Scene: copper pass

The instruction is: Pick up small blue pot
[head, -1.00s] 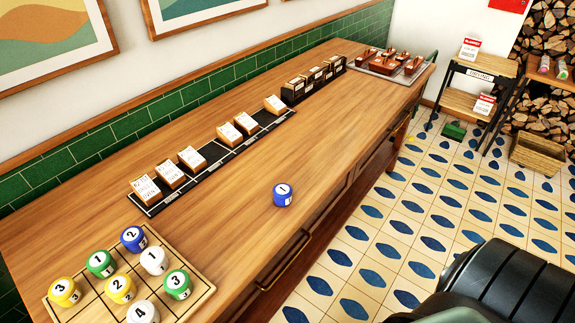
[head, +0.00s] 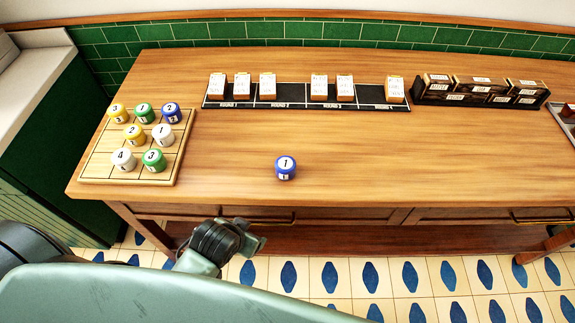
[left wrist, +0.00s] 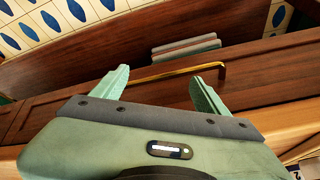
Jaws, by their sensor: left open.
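A small blue pot with a white lid marked 1 (head: 286,168) stands upright and alone on the bare wooden counter, near its front edge in the head view. A second blue pot, marked 2 (head: 172,113), sits on the gridded wooden board (head: 99,158) at the left. My left gripper (head: 252,239) is low in front of the counter, below and left of the lone blue pot and apart from it. In the left wrist view its two fingers (left wrist: 158,78) are spread with nothing between them, facing the counter's drawer front and brass handle. My right gripper is out of view.
Yellow, green and white pots share the board. A black strip with several cards (head: 300,102) and a dark rack of boxes (head: 480,100) line the back. The counter around the lone pot is clear. Its front edge and brass handle (head: 258,220) are near my left gripper.

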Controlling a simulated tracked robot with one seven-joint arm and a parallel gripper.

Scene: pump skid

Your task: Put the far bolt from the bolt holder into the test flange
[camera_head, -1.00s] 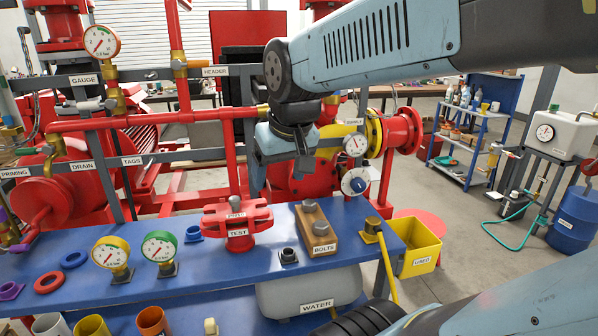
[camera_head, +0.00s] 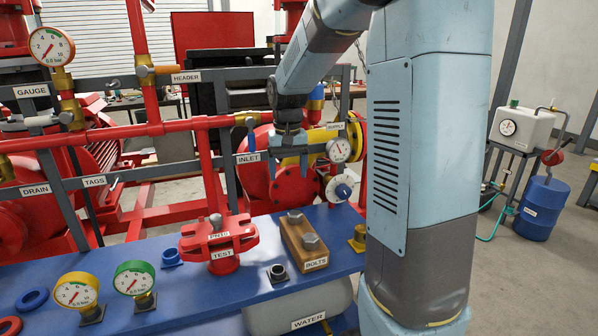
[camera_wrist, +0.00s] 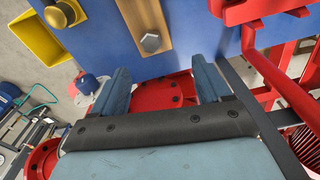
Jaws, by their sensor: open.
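The bolt holder (camera_head: 291,240) is a wooden block labelled BOLTS on the blue bench. Two grey hex bolts stand in it, the far bolt (camera_head: 295,215) and the near bolt (camera_head: 310,241). The far bolt also shows in the wrist view (camera_wrist: 151,42), just beyond the fingertips and roughly centred between them. The red test flange (camera_head: 222,240) stands left of the holder, with a grey piece upright on top; part of it shows at the wrist view's upper right (camera_wrist: 262,11). My gripper (camera_head: 289,164) is open and empty, pointing down, above and behind the holder.
Yellow (camera_head: 75,290) and green (camera_head: 134,278) gauges stand at the bench's left. A dark socket (camera_head: 278,273) sits before the holder, a brass fitting (camera_head: 358,238) to its right. Red pipework and a blue-knobbed valve (camera_head: 342,191) stand close behind the gripper.

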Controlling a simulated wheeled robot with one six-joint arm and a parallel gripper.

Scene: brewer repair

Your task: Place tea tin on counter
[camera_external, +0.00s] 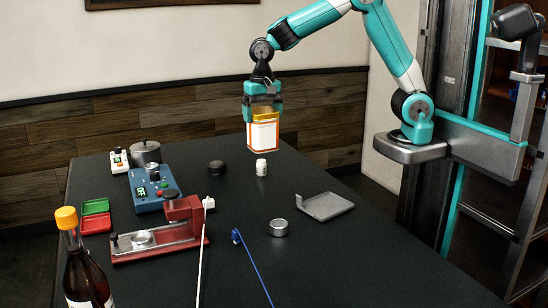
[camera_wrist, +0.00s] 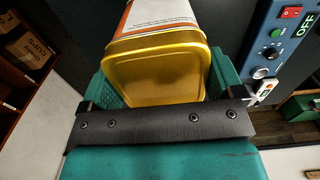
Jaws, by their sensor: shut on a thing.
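The tea tin (camera_external: 263,134) is a box with a gold lid, a white label and orange edges. My gripper (camera_external: 264,106) points down and is shut on the tin near its lid. The tin hangs upright over the far part of the dark counter (camera_external: 240,255); how far above the surface I cannot tell exactly. In the wrist view the tin's gold lid (camera_wrist: 155,75) sits between the two teal fingers of my gripper (camera_wrist: 158,85). The tin's lower end is out of the wrist view.
A blue device (camera_external: 150,190), a red stand (camera_external: 160,238) and a sauce bottle (camera_external: 86,270) are at left. A grey tray (camera_external: 325,206) and metal cup (camera_external: 278,228) are at right.

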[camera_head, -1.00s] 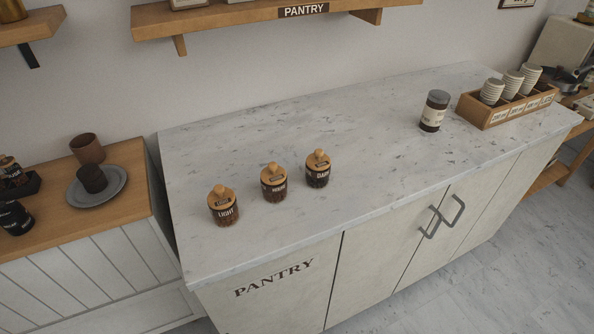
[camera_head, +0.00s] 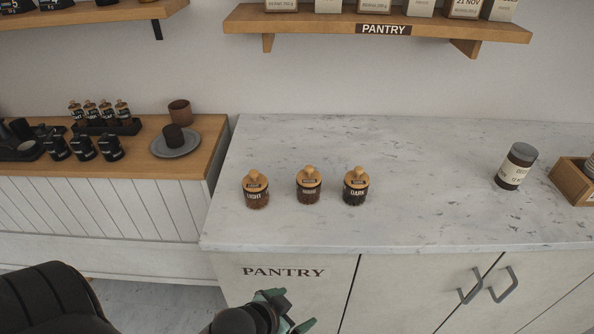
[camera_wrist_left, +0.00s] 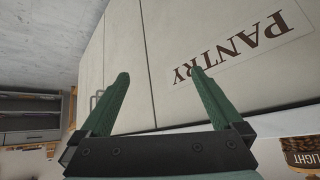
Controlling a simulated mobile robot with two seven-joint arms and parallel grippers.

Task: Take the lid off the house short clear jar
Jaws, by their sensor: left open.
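Three short clear jars with dark contents and round wooden lids stand in a row on the marble counter. The house jar (camera_head: 308,192) is the middle one; its small label is hard to read. Its knobbed lid (camera_head: 309,175) is on. The light jar (camera_head: 256,194) is to its left and the dark jar (camera_head: 355,191) to its right. My left gripper (camera_head: 290,311) is low in front of the cabinet, below the counter's front edge and apart from the jars. In the left wrist view its green fingers (camera_wrist_left: 160,76) are spread and empty. My right gripper is not in view.
The marble counter (camera_head: 430,185) is clear around the jars. A dark-lidded canister (camera_head: 515,166) and a wooden box (camera_head: 572,183) stand at right. The cabinet front has handles (camera_head: 503,285). A pantry shelf (camera_head: 330,24) hangs above. A side counter (camera_head: 205,140) stands at left.

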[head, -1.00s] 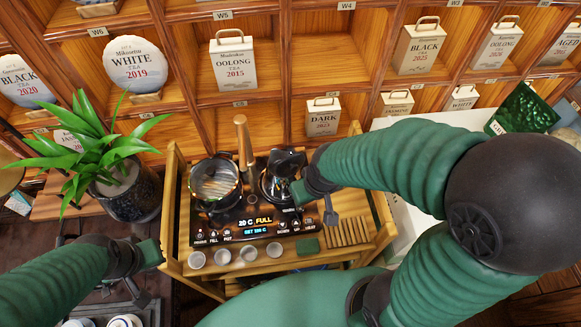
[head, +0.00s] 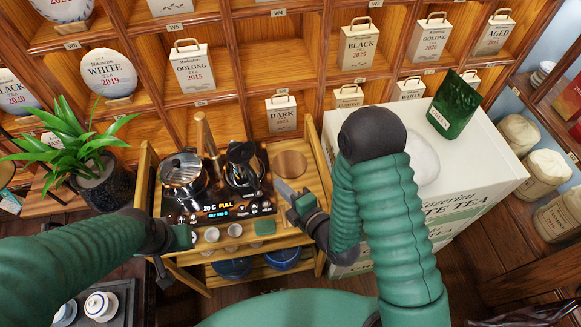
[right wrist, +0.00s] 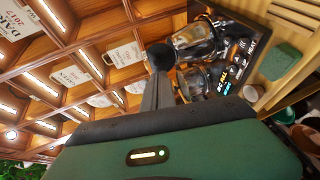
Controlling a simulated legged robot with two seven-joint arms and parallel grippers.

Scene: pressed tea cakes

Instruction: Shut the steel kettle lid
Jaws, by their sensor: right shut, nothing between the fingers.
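The steel kettle (head: 243,178) stands on the right side of the black heating panel (head: 222,211). Its dark lid (head: 241,152) appears raised and tilted above the body; the exact angle is hard to tell. My right gripper (head: 281,188) is shut and empty, to the right of the kettle and apart from it in the head view.
A glass pot (head: 183,172) stands left of the kettle, with an upright wooden handle (head: 206,134) behind. Small cups (head: 212,235) and a green pad (head: 264,228) line the front. A round wooden board (head: 290,164) lies right. A white crate (head: 455,160) stands further right.

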# Brief
Set down exactly what runs from the line with "Instruction: Shut the steel kettle lid" to the last line of the data above, including both of those lines and no others.

# Solution
Instruction: Shut the steel kettle lid
Jaws, by their sensor: right shut, nothing between the fingers.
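The steel kettle (head: 243,178) stands on the right side of the black heating panel (head: 222,211). Its dark lid (head: 241,152) appears raised and tilted above the body; the exact angle is hard to tell. My right gripper (head: 281,188) is shut and empty, to the right of the kettle and apart from it in the head view.
A glass pot (head: 183,172) stands left of the kettle, with an upright wooden handle (head: 206,134) behind. Small cups (head: 212,235) and a green pad (head: 264,228) line the front. A round wooden board (head: 290,164) lies right. A white crate (head: 455,160) stands further right.

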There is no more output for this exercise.